In 1990, through a fortuitous set of coincidences, I was hired to teach computer science at a local two-year college. I have remained there since, through numerous personal and professional challenges, and still find teaching as frustrating yet rewarding as ever.

Like many children, I grew up believing that you were either “artistic” or you weren’t, and scientifically-minded people weren’t supposed to be artistic. That idea was reinforced by teachers who chastised me for coloring outside the lines, cutting out crooked shapes, and drawing pictures that in no way resembled the objects they represented. Fortunately, my grandmother was more open-minded than that, and taught me some basic embroidery stitches when I was around seven. She also encouraged me to dabble and experiment with whatever caught my fancy when I spent summers with her, being what was often termed a “craft-y type” of person herself.

The embroidery carried me through school, through college, through graduate school — from stamped cross-stitch to needlepoint and crewel embroidery to counted cross-stitch. At one point I tried pottery, but found quickly that it wasn’t my medium. Finally, in 1987, I had the opportunity to take a two-day weaving class, and took to it instantly. Weaving led to spinning, to dyeing, to a little basketry, a little beadwork, a little bookbinding. I immersed myself in textiles, experimenting with fibers and teaching others when opportunities arose. I volunteered with local and national weaving guilds and became a “workshop junkie.”

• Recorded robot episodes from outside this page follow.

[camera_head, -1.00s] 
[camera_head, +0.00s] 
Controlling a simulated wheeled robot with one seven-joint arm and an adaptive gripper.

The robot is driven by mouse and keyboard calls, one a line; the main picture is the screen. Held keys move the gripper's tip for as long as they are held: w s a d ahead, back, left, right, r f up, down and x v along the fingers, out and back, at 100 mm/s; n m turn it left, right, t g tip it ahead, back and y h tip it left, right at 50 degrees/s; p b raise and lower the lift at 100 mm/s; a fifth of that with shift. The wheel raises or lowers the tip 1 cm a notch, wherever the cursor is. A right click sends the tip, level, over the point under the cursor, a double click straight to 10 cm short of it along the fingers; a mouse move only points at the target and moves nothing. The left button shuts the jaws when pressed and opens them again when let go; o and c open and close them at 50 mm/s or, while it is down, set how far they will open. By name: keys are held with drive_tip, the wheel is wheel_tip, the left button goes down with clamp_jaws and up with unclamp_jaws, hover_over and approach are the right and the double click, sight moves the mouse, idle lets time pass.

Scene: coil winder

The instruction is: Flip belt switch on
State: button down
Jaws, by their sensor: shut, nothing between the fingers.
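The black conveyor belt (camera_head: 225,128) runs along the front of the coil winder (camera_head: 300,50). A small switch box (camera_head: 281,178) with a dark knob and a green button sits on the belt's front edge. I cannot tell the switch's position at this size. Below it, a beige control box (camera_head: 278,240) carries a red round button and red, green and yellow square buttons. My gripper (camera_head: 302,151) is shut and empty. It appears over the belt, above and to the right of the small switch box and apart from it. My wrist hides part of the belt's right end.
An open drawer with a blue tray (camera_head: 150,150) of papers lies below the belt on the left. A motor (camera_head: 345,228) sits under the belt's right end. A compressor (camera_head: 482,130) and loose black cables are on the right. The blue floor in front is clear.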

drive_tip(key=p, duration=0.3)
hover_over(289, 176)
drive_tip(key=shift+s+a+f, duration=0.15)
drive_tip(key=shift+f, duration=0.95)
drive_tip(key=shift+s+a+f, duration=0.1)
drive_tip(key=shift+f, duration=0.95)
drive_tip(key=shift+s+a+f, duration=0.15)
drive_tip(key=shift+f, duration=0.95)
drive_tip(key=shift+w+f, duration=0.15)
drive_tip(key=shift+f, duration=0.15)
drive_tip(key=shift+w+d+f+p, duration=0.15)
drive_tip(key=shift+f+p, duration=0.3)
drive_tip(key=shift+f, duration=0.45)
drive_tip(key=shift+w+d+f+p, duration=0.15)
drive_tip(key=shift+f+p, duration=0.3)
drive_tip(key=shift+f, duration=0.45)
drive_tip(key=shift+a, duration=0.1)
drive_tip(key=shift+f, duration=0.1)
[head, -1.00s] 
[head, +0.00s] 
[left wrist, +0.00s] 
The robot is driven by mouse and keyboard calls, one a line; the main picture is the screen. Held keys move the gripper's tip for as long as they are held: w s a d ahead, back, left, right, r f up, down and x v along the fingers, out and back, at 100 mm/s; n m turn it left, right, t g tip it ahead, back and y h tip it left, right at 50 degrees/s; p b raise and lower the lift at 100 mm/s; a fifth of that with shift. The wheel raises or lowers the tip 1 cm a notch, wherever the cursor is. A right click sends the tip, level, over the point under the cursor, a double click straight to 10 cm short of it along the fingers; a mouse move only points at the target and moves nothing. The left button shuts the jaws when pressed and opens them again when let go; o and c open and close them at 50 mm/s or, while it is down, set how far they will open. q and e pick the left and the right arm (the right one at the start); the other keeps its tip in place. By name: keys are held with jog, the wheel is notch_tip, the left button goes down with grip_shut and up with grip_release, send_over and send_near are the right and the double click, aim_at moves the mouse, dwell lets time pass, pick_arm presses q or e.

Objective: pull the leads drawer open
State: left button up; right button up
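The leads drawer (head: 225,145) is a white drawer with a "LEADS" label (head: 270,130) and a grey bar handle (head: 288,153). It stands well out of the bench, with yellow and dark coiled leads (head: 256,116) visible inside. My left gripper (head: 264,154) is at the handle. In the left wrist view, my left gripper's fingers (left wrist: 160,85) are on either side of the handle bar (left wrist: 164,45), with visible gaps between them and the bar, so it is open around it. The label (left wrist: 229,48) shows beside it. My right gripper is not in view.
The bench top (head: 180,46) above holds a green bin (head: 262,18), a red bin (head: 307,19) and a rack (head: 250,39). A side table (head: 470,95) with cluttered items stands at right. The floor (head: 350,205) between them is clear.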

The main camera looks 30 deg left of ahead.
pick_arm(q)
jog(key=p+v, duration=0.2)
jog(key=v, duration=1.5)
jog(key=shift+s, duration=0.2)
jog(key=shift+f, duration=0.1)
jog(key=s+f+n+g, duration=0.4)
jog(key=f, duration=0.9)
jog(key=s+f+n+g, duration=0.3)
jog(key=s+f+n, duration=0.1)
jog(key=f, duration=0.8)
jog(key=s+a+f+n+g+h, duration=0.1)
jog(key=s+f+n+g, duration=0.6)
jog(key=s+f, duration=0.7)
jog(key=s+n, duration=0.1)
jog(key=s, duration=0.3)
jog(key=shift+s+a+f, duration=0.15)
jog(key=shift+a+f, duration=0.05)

Eventually, I even went back to school part-time, earning an associate’s degree in studio art from the college where I teach. I actually conquered my fear of drawing and design and realized that it hadn’t been me all those years ago, it had been my teachers’ lack of insight and imagination. I even began graduate school yet again, intending to get a MFA in textiles.

Yet, by 2003, my entire life was askew. I was divorced, living alone, coping with empty nest syndrome as my son left for college, battling severe depression and anxiety disorder, and unable to muster any enthusiasm for textiles. Little did I know what changes were on the horizon!

With my parents' cat Spook

I met the man who is now my husband in August, 2003; I began experimenting with collage and altered art; I left the MFA program until I could find some creative direction. Then, in May, 2005, a weekend get-away with my fellow women computer science professors directed me down a new path. The four of us took a morning-long workshop at a glass studio, trying our hand with lampworking and with fusing. The fusing was interesting, but oh, the lampworking! Playing with FIRE!!! Over the summer I took two private classes with local lampworker Cristie Prince, did a lot of research, and set up my own home lampworking studio.

At my torch, April, 2007

Since then I have grown to love the many facets of playing with hot glass — the zen aspect of watching it melt (punctuated by sudden moments of panic as it starts to get away from me), the interplay of colors, the surprises when I open the kiln. Of course, one must do something with all the beads and other pieces that come out of the kiln, so I taught myself chainmaille and began exploring metalsmithing in order to use those glassy bits in finished jewelry. You can see and purchase the resulting work online at Noctua Designs LLC or at various festivals and cons, mostly in the Atlanta area.

Currently I live in Marietta, Georgia, only a few miles from my childhood homes, with my husband Gary and our average of four cats. Although I retired from teaching computer science at the end of 2016, I remain involved with technology. I am active on social networks, particularly Twitter and Facebook, and run a number of other websites for myself and others. Technology continues to connect all the threads of my life together into a single multicolored braid.

For fun and exercise, I take Orientale Dance, Middle Eastern (frame & doumbek) drumming, & West African djembe classes. I firmly believe in life-long learning, and am trying my best to live up to that belief!

Yes, Life is Good!

 

3 thoughts on “Bio”

  1. Wow. I found you through a comment you made on my blog but I am stunned by your story! I’m currently a kid in college too and I’ve changed majors like 4 times. I also used to think I couldn’t be “business-minded” or “scientifically-minded” because I was an artist, but now here I am, running my own gig and reading books by Bill Bryson!

    You rock it, girl! And don’t let anything get in the way.

  2. The same backatcha, Havana! According to my brother, people like us are known as “polymaths” and we are all over the place (and, you’ll note, so is this website & blog). I try to show and tell my students that they really don’t have to limit themselves to just one thing, shocking though it is to many of them.

    In fact, I need to add a little more to this page, since I just recently started bellydance lessons and that isn’t even mentioned.